Wenn die Berlinerin keine Großprojekte stemmt, prägt die normale Betriebsratsarbeit ihren Alltag: Sitzungen mit sehr vielen Tagesordnungspunkten, Gespräche, Meetings, Seminare. Außerdem ist Susanne die Zusammenarbeit mit ihrer Gewerkschaft, der Eisenbahn- und Verkehrsgewerkschaft (EVG), wichtig: "Ohne eine starke Gewerkschaft geht es nicht. Mit ihr hat man einen Blick über den Tellerrand." Sie ist daher auch im EVG-Landesvorstand und stellvertretende Vorsitzende beim EVG-Ortsverbandsvorstand.

"Ohne eine starke Gewerkschaft geht es nicht."

Junge, braunhaarige Frau in Blazer mit verschränkten Armen und Tättowierung am linken Arm vor Bahn

Im Betriebsrat setzt sich Susanne Kielkowski dafür ein, dass alle Arbeitsplätze in ihrem Bahnbetrieb erhalten werden. DGB/Christian Plambeck

Als Betriebsrätin aktiv für sichere Arbeitsplätze

Dieser Alltag ist alles andere als langweilig, sagt sie. "Jeder Tag ist anders, und man lernt den Konzern ständig neu kennen. Das gefällt mir." Bei der nächsten Betriebsratswahl wird Susanne Kielkowski wieder kandidieren. Sie weiß auch schon, um welches Thema es in den nächsten Monaten gehen wird: Die Zusammenlegung der Infrastruktur, wie es der Koalitionsvertrag der Ampel vorsieht. Dazu liefen schon jetzt sehr viele Gespräche, auch mit Abgeordneten, aber vor allem im Betrieb. "Die Belegschaft kennt das oft nur aus den Medien. Also wollen und müssen wir viel erklären.

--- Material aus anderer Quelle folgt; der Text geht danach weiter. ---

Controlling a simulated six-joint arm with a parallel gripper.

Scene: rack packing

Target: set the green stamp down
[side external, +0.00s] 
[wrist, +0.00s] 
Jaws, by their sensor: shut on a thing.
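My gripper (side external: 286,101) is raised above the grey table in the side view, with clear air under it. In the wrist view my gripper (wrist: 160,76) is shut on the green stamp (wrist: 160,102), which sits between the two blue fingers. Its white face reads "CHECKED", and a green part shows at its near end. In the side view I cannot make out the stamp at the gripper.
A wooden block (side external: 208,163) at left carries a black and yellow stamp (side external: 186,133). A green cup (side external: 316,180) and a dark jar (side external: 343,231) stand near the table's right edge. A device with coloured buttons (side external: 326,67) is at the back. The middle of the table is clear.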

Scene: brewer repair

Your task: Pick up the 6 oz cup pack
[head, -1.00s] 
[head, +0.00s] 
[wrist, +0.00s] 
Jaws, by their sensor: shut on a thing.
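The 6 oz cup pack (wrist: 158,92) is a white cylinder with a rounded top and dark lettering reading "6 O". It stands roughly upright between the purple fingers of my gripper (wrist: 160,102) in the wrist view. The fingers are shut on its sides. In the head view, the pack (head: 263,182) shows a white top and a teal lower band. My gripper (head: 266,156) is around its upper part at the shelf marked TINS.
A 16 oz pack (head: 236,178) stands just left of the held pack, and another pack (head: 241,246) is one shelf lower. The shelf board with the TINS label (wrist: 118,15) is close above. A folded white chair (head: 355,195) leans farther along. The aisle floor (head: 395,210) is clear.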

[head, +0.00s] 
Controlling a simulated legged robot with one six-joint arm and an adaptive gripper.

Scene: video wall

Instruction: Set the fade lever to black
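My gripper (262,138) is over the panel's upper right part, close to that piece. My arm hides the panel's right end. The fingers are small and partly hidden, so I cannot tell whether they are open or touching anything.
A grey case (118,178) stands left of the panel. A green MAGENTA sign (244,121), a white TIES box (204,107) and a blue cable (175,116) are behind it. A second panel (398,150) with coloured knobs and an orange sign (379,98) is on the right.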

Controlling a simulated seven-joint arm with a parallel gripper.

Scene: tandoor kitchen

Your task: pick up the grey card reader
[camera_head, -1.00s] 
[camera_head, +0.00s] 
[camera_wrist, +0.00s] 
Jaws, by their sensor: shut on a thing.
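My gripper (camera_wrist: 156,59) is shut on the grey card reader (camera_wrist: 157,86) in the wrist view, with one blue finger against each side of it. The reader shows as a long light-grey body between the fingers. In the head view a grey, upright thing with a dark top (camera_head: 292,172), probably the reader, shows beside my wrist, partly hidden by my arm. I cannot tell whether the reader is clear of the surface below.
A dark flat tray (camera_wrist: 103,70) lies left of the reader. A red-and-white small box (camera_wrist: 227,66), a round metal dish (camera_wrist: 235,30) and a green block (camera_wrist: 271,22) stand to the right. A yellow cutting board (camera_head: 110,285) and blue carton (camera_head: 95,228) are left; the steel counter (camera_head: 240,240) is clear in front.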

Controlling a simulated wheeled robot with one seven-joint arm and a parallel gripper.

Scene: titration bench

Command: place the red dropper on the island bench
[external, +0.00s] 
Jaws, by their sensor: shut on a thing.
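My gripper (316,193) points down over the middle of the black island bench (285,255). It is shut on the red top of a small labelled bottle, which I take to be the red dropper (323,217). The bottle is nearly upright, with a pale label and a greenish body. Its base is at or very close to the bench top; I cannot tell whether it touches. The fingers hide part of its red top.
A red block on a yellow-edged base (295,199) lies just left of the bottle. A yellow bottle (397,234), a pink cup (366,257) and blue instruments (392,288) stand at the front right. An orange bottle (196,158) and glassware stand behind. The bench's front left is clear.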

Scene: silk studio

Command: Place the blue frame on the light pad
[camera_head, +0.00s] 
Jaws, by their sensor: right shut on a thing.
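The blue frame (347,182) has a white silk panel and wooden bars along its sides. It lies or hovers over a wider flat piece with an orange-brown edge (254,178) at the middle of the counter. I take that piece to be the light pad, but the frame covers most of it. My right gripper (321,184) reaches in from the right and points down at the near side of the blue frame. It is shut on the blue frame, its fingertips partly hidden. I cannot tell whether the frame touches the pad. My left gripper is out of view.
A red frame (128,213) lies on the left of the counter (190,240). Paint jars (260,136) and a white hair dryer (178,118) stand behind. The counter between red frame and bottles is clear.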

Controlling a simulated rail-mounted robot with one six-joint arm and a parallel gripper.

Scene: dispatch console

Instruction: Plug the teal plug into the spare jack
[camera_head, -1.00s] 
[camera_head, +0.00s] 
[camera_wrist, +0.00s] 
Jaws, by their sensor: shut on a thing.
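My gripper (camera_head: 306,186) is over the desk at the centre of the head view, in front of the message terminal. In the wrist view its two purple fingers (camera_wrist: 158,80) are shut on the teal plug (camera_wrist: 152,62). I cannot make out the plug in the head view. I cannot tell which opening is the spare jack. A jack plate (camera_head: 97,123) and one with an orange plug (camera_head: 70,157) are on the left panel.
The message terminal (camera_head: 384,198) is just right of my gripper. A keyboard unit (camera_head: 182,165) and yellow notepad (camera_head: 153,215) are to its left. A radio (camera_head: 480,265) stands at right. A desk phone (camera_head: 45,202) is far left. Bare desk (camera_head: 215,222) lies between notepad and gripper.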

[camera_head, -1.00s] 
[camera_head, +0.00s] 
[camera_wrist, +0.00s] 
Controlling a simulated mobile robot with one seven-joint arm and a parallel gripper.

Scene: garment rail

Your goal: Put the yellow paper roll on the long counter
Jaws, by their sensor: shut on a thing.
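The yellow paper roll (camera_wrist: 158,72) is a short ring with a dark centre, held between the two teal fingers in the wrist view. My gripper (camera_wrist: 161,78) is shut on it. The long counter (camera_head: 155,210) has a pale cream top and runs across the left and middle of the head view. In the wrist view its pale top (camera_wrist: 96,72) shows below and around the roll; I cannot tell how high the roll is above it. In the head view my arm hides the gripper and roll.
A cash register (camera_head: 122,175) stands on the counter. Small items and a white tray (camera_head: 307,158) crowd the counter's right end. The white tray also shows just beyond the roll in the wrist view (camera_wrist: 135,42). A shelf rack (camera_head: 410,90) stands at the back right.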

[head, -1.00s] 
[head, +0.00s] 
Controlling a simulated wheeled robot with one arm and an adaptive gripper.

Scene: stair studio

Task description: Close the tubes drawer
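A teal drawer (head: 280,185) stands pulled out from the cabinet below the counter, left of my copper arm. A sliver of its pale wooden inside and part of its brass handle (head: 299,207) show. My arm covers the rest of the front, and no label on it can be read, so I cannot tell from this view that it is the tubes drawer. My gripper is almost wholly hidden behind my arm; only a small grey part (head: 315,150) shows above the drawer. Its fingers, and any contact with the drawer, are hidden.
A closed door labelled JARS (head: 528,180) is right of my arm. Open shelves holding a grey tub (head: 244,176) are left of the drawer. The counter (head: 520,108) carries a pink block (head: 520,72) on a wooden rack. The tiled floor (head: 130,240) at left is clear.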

Da stecken viele Ängste hinter: Was wird mit mir? Wo geht die Reise hin? Wir werden darauf achten, dass bei allen Plänen keine Arbeitsplätze abgebaut werden." Mit der Wahl wird es auch Zuwachs im Betriebsrat geben und damit Unterstützung – es kann ein weiterer Betriebsrat freigestellt werden, dann sind sie zu dritt.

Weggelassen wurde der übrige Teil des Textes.